* **WHAT IS ASKED**
Everything from the line with "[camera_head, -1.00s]" through the line with "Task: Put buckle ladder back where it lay" should be repeated exactly, both of those lines included, and nothing else.

* **EXERCISE DATA**

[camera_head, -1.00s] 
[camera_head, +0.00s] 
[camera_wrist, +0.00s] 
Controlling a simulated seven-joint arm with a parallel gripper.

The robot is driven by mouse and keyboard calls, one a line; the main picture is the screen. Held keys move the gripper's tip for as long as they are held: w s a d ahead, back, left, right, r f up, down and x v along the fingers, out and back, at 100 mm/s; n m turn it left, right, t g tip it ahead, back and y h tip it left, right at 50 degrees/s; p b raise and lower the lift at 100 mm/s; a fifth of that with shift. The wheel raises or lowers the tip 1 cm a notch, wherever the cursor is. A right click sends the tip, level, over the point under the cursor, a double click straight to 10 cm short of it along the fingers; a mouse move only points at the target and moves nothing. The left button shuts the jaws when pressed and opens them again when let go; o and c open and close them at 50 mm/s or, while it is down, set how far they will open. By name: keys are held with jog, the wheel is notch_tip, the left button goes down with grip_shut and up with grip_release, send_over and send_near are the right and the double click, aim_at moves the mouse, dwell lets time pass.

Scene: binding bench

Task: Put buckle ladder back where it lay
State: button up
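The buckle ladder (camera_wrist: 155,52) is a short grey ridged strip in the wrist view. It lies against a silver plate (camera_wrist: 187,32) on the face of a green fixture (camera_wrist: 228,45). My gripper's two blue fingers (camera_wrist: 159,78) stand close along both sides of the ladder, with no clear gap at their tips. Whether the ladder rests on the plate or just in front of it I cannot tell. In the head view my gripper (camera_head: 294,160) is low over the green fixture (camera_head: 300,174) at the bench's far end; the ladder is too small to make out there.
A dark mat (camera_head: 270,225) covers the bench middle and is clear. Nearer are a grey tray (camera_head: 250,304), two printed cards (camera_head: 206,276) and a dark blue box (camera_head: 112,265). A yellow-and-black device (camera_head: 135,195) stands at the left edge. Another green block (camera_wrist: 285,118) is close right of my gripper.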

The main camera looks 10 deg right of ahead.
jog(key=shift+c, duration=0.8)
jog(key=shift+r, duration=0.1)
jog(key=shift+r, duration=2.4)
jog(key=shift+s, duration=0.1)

--

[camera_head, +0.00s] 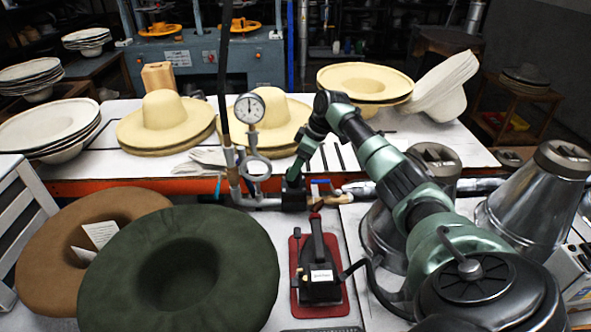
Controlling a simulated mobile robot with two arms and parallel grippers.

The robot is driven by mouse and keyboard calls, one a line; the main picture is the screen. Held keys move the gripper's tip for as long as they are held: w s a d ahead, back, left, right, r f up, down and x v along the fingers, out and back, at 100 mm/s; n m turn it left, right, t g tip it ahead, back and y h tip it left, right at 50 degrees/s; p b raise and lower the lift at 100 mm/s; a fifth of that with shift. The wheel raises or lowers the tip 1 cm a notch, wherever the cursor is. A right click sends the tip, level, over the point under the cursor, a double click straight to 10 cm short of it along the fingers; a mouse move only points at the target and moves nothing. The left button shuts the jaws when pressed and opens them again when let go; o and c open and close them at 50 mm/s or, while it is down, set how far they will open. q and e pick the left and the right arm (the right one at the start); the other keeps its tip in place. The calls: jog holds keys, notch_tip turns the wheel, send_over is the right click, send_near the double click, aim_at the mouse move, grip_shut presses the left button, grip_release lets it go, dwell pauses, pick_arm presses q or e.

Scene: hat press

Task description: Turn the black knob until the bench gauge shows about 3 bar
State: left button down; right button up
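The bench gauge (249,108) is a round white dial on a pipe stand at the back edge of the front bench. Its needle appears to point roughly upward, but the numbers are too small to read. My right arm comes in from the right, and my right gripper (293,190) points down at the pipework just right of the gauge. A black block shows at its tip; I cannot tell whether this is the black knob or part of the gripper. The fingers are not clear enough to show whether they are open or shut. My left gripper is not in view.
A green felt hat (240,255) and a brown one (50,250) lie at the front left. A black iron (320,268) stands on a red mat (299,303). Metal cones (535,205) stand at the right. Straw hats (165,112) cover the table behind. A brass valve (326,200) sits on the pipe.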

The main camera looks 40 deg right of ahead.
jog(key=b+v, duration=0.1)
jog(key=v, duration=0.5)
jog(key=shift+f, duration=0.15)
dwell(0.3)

* **RESULT FOR THIS EXERCISE**
[camera_head, -1.00s] 
[camera_head, +0.00s] 
[camera_wrist, +0.00s] 
Controlling a simulated seven-joint arm with a parallel gripper.

The robot is driven by mouse and keyboard calls, one a line; the main picture is the screen. Held keys move the gripper's tip for as long as they are held: w s a d ahead, back, left, right, r f up, down and x v along the fingers, out and back, at 100 mm/s; n m turn it left, right, t g tip it ahead, back and y h tip it left, right at 50 degrees/s; p b raise and lower the lift at 100 mm/s; a fifth of that with shift. The wheel raises or lowers the tip 1 cm a notch, wherever the cursor is. A right click sends the tip, level, over the point under the cursor, a double click straight to 10 cm short of it along the fingers; a mouse move only points at the target and moves nothing. The left button shuts the jaws when pressed and opens them again when let go; o and c open and close them at 50 mm/s or, while it is down, set how far they will open. By name: keys are held with jog, the wheel is notch_tip, the left button goes down with grip_shut and up with grip_release, send_over and send_near are the right and the double click, aim_at moves the mouse, dwell lets time pass.

Scene: binding bench

Task: Put buckle ladder back where it lay

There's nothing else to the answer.